• **Task requirements**
Copy out exactly the lines running from the one with "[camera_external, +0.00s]" through the final line, both ends included, and nothing else. Pictures stay out of the copy.

• **Data section**
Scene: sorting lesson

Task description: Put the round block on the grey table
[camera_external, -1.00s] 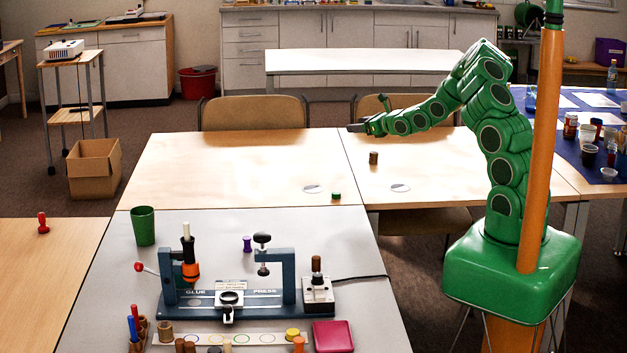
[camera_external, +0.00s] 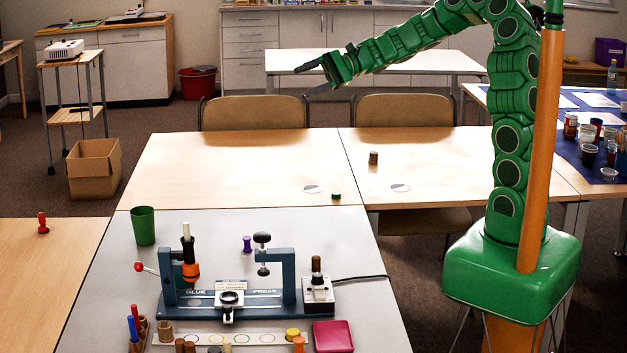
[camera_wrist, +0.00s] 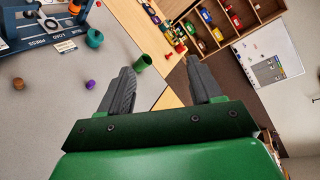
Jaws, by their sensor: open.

• **Result of the task**
[camera_external, +0.00s] 
[camera_wrist, +0.00s] 
Jaws, by their sensor: open.

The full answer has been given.